### WHAT YOU SHOULD DO
Retype the stretch of lines that starts at the line containing "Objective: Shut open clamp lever" and ends at the line containing "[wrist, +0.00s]", inclusive. Do not include pictures.

**** GIVEN INFORMATION ****

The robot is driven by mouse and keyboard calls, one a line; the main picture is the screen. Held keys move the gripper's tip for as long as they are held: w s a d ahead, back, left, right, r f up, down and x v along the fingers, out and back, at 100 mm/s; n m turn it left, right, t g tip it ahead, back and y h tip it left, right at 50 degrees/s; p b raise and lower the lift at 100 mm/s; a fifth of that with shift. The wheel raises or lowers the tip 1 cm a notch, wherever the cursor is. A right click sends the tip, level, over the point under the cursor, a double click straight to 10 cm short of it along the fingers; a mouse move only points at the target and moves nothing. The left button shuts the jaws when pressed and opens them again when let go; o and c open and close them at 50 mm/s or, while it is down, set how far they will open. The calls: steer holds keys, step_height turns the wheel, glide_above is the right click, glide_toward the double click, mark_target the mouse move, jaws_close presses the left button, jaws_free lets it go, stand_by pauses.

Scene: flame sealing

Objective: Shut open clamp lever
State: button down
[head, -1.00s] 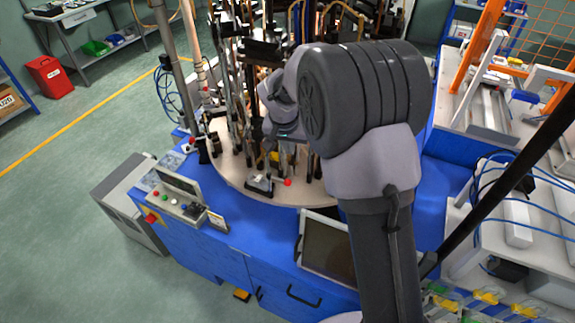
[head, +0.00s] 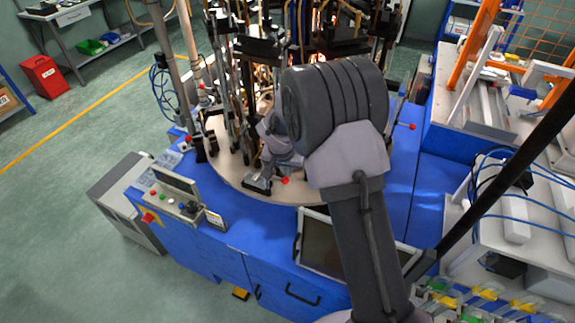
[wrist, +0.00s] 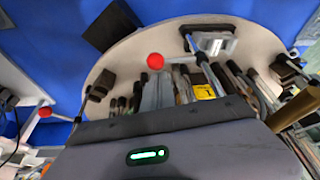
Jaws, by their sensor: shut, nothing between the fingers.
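A clamp lever with a red ball knob (head: 285,181) is at the front edge of the round beige table. Its knob (wrist: 155,61) also shows in the wrist view, beside a metal clamp base (wrist: 213,43). My gripper (wrist: 168,76) is shut and empty, with its fingertips just below the knob in the wrist picture. I cannot tell whether they touch the lever. In the head view my arm partly hides the gripper. A second red-knobbed lever (head: 412,127) sticks out at the table's right side. Another red knob (head: 188,139) is at the left.
The round table (head: 228,166) carries many upright rods and fixtures close behind my gripper. A control panel (head: 172,200) and a tilted screen (head: 325,247) stand on the blue cabinet (head: 252,232) in front. Open floor lies to the left.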

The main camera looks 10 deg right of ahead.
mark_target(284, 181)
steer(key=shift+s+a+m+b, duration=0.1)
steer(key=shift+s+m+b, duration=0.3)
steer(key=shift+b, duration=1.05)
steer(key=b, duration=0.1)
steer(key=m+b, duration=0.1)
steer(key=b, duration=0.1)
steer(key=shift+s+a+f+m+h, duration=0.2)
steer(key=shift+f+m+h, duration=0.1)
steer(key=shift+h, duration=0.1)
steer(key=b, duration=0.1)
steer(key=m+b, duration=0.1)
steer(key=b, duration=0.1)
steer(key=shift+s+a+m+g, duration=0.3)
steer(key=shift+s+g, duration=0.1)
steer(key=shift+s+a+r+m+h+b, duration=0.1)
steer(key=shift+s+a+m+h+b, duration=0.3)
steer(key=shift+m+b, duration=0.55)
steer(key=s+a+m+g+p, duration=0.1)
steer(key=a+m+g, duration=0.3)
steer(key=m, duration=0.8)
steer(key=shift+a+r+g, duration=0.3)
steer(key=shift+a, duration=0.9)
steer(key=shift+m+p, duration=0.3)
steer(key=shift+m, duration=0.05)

****

### TASK SOLUTION
Objective: Shut open clamp lever
State: button down
[head, -1.00s] 
[head, +0.00s] 
[wrist, +0.00s] 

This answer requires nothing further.